I've always been curious...what do crew schedulers make at the legacy carriers?

For instance...does a UAL Pilot scheduler make more than a regional dispatcher?
My understanding is our schedulers are compensated much better than a regional dispatcher.
 
I think out of 6 big career airlines, I think most of them would like all their dispatch new hires to be internals. Internals are only as good as the quality of employees hired into each department and the quality of those that obtain the dispatch certificate. An airline might like the idea of hiring and promoting from within to dispatch but a bad batch of internal hires might sway the dispatch hiring team to go for the safe bet from the regionals.

Regional dispatchers are the safe bet for career airlines. It is very unusual for a regional dispatcher to wash out of new hire training at a career airline. The career airline dispatch job is basically the same as a regional dispatch job but the software and airline specific procedures are different. Regional dispatchers come with built in habits that can be difficult to train so a fresh new dispatcher is almost always going to be preferred by a career airlines. Regional dispatchers are reliable and work at a desk quickly.

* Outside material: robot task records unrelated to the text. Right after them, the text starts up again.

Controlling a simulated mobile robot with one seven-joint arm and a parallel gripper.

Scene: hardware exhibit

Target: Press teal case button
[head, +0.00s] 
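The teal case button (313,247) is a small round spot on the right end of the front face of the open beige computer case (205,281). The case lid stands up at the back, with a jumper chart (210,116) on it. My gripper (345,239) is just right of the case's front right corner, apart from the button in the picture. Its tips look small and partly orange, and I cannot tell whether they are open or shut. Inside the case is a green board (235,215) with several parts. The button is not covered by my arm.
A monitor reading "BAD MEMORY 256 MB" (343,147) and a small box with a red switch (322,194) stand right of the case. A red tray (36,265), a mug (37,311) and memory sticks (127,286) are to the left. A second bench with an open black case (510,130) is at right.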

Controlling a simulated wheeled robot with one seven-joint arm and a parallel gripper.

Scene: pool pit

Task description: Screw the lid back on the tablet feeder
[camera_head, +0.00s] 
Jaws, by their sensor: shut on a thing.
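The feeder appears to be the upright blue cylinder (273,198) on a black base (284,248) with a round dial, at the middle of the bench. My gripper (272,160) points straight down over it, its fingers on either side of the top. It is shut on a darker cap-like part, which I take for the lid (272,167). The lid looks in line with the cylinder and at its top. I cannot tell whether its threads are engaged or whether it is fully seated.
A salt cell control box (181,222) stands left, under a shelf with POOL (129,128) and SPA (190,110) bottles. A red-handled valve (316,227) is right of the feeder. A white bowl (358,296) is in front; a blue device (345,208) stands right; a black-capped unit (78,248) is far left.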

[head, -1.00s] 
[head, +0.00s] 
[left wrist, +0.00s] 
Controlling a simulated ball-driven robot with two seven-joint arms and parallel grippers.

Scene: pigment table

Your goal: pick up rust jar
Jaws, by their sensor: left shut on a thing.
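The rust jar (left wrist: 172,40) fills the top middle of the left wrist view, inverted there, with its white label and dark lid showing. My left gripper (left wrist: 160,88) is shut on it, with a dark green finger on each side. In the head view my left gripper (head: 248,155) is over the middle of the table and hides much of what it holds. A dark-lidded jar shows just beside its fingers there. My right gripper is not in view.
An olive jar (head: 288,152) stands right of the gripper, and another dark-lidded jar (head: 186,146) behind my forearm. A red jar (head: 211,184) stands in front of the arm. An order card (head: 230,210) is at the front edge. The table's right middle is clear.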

When the floodgates are open, all sources can have an equally good chance of being hired.
 
My personal experience was take a crew scheduling position at a regional you either want to work at or is closer in proximity to you then try to internally transfer.

Benefits of this is you get to know the airline you will likely begin dispatching at and you’ll be become a much more understanding employee in multiple facets of your company. Also you will be able to get face time and relevant interaction with you future hiring managers and eventual coworkers in the dispatch department. You will need to show interest and earnest to transfer by sitting with dispatchers before or after your shift as well as taking an interest in the decisions on how scheduling can affect the operation as a whole. You will be better from this.

Downsides of this is that you’re going to paid absolute garbage. It’s tough out there to live off mainline scheduler salaries for most people so you can imagine how god awful it is to be on a regional salary. Just think of it as an investment in yourself long term.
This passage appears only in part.